Amiga Felismina,
Obrigado por este bonito quadro da vida portuguesa dos anos 60, pleno de doçura e de reconhecimento que me encantou sobremaneira.
Hoje lamento muito o facto de ter estado em Portugal (Lisboa) e nunca ter visitado uma aldeia do interior a fim de conhecer o Portugal real.
Afinal, éramos tão "diferentes" e tão "iguais" naquilo que de essencial existe nos povos.

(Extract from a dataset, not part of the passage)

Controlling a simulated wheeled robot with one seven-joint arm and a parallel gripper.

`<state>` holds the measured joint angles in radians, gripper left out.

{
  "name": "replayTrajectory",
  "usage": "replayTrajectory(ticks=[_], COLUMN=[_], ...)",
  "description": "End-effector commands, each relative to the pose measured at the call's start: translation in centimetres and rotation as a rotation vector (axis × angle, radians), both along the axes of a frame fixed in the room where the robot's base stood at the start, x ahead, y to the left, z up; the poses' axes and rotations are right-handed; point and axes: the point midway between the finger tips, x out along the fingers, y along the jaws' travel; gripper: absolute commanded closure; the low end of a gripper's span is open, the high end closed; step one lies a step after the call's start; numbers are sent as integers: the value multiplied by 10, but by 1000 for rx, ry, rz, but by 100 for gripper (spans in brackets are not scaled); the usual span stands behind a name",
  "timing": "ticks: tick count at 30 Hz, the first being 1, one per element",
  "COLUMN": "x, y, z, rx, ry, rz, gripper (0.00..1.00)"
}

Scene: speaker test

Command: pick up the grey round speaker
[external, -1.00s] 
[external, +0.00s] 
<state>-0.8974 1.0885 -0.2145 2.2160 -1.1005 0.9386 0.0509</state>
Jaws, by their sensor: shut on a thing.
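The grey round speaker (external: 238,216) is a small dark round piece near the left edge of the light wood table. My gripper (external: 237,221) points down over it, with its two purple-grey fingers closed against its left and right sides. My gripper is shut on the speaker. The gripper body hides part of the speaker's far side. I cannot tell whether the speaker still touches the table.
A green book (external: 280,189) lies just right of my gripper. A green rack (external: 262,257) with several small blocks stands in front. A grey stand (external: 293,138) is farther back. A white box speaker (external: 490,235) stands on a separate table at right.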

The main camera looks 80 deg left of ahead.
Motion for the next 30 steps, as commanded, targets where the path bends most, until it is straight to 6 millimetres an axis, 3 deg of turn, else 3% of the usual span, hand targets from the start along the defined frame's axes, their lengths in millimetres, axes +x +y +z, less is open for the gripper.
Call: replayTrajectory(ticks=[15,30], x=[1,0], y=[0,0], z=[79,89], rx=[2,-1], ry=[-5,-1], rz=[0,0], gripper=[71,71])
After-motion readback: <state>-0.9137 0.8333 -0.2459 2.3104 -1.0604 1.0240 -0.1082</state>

Durante muito tempo, na inocência do nosso universo infantil de 7/8 anos, a percepção que tínhamos dos brancos "soldados portugueses" era que eles eram mais felizes porque:
(i) comiam bem e não precisavam de trabalhar a terra
(ii) deslocavam-se ágil e facilmente porque não precisavam carregar os mais variados apetrechos de que uma família precisa no dia-a-dia e
(iii) sobretudo, porque viviam e dormiam tranquilos sem as habituais chatices com os filhos e a família no meio das birras com as mulheres. Afinal, a realidade era bem diferente.
A descrição que fazes da tua mãe, salvaguardada a diferença do contexto, claro, corresponderia na perfeição a minha mãezinha, um pouquinho só mais alta (um metro e sessenta) talvez, inteligente e incansável no trabalho.
Ela assumia a sua condição de mulher africana, extremamente dócil e obediente, mas ao mesmo tempo, sabia mostrar os limites da tolerância, quando era necessário.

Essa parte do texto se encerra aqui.